The Washington Times - November 25, 2008, 02:02PM

There’s been a pretty active discussion in the blogsophere about the shrinking disparity in attendance between the NBA and NHL. In essence, it appears the NHL since the beginning of last season has almost completely closed the attendance gap, with both league’s averaging just over 17,000 per home game.

I generally try to avoid analyzing attendance figures until at least one-third of the way through the season. Drawing any conclusions about attendance after only a half-dozen home games always strikes me as a bit unfair, and I’ve never liked to compare leagues because of the differences in markets and arena size.


But I did crunch some numbers that might help explain why the NHL and NBA are about neck-and-neck now.

The big thing I noticed was that the NBA has outpaced the NHL in attendance at the top of the rankings but the NHL looks stronger at the bottom. In other words, the NBA has some markets at the bottom (Memphis, Philly) that are really struggling to draw fans, while the NHL’s worst teams still draw respectable crowds. And the NBA’s strong attendance at the top isn’t enough to offset the NHL’s strength at the top.

Here are the figures:

NBA Average of Bottom 5: 13,335
NHL Average of Bottom 5: 14,715
Difference of almost 1,400, or 10 percent.

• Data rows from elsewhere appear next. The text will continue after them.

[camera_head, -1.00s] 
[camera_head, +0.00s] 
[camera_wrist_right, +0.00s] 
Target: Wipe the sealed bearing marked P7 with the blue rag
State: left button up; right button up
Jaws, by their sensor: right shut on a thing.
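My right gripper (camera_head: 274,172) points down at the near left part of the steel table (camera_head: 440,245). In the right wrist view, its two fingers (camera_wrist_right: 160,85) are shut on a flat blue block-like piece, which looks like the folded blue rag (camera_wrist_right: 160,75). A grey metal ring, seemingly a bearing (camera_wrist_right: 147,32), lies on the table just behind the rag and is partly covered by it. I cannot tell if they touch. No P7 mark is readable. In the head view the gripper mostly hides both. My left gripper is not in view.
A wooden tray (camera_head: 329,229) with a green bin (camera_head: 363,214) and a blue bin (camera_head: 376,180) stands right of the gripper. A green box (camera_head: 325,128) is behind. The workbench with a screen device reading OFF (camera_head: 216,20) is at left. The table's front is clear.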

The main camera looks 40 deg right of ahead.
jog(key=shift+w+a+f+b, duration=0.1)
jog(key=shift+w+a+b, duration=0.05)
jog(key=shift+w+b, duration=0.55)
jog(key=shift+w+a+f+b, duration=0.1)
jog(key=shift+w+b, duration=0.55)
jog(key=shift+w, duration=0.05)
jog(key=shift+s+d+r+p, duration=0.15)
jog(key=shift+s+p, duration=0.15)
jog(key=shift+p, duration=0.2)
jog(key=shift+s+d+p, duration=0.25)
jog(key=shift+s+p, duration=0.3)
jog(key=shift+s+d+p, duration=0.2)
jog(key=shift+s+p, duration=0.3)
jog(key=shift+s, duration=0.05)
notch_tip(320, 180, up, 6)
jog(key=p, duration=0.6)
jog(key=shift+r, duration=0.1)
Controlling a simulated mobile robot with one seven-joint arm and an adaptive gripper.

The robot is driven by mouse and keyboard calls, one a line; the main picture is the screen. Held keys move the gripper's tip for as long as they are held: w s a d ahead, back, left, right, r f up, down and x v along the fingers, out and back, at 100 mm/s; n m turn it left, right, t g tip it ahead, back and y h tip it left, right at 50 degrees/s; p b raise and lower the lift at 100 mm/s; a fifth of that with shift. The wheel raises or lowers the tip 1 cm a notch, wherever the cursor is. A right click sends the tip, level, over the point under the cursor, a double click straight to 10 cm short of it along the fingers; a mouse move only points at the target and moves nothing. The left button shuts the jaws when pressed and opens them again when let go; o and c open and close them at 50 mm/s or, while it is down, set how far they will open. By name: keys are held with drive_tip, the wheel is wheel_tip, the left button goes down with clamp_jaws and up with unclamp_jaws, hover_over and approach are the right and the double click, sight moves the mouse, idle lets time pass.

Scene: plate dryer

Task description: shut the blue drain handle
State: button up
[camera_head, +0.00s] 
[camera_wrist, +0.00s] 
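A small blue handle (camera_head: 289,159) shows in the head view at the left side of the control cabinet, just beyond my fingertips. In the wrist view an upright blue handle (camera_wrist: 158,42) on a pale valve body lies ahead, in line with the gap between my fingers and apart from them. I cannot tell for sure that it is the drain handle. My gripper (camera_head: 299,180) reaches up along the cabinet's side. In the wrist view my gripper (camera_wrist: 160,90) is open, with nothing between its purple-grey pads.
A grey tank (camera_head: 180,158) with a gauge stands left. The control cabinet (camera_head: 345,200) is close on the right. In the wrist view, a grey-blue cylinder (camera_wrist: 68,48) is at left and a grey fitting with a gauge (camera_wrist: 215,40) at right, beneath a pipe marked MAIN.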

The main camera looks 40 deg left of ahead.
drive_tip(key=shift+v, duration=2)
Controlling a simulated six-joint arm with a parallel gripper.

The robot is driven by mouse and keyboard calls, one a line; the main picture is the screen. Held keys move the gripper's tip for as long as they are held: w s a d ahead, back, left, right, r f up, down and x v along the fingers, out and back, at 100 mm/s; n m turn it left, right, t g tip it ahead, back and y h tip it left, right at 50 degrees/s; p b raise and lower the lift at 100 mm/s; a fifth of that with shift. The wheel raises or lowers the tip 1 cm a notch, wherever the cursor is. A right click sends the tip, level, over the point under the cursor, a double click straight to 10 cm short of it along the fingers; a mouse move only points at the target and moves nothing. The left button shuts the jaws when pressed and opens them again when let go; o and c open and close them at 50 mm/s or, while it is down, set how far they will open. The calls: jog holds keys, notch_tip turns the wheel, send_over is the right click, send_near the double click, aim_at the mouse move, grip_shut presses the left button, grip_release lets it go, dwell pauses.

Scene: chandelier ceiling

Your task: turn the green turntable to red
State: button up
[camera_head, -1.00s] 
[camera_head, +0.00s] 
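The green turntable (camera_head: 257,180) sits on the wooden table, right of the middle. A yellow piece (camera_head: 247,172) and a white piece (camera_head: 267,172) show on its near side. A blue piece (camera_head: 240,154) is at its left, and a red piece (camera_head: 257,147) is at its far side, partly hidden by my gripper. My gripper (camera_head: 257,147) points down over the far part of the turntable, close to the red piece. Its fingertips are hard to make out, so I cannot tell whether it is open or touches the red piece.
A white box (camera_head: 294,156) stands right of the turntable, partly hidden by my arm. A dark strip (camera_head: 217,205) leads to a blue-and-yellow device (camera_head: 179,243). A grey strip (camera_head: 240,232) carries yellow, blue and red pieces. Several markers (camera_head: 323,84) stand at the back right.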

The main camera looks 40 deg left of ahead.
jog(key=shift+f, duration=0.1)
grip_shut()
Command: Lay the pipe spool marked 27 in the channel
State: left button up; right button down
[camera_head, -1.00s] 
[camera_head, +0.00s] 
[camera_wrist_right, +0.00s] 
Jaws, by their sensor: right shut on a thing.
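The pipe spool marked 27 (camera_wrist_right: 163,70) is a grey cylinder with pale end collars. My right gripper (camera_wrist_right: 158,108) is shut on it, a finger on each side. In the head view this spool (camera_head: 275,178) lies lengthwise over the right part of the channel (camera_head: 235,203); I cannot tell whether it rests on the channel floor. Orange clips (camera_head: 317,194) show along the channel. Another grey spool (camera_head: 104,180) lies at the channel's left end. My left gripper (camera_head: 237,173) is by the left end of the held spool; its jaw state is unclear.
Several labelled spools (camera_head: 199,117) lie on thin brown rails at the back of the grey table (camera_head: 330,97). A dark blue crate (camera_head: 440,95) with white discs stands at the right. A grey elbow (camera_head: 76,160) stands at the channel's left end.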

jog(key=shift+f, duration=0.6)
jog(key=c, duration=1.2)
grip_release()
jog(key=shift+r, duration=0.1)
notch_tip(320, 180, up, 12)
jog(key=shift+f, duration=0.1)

NBA Average of Top 5: 20,944
NHL Average of Top 5: 20,007
Difference of 937, or about 4.7 percent.

NBA Average of Bottom 5: 12,660
NHL Average of Bottom 5: 13,764
Difference of 1,104, or 8.7 percent

NBA Average of Top 5: 21,002
NHL Average of Top 5: 20,221
Difference of 771, or 3.8 percent.

A couple things to note: 

- NBA and NHL official attendance is based on “tickets distributed,” not tickets sold or the number of fans in seats. It is widely known that there are some teams, particularly those toward the bottom of the attendance rankings, that will give away large chunks of tickets. Whether it’s an intentional effort to boost official attendance or not is unclear, but I have been told that NHL teams are generally a bit worse — not a lot worse, but a bit worse — about doing this.

- There is reason to believe some NBA teams will see better attendance as the season goes on. The Sixers, ranked 27th, can blame some of their attendance woes on the euphoria over the Phillies as well as their own slow start. They are a decent team with a strong basketball tradition and should rebound. I also wouldn’t worry too much about Indiana (26th) and Sacramento (29th), which have proven to be strong NBA markets over the years. The NHL, however, has some teams at the bottom that you kind of worry about. The Islanders (30th) and Devils (25th) should be OK, but you have to wonder about Nashville (28th), Florida (26th) and Atlanta (27th).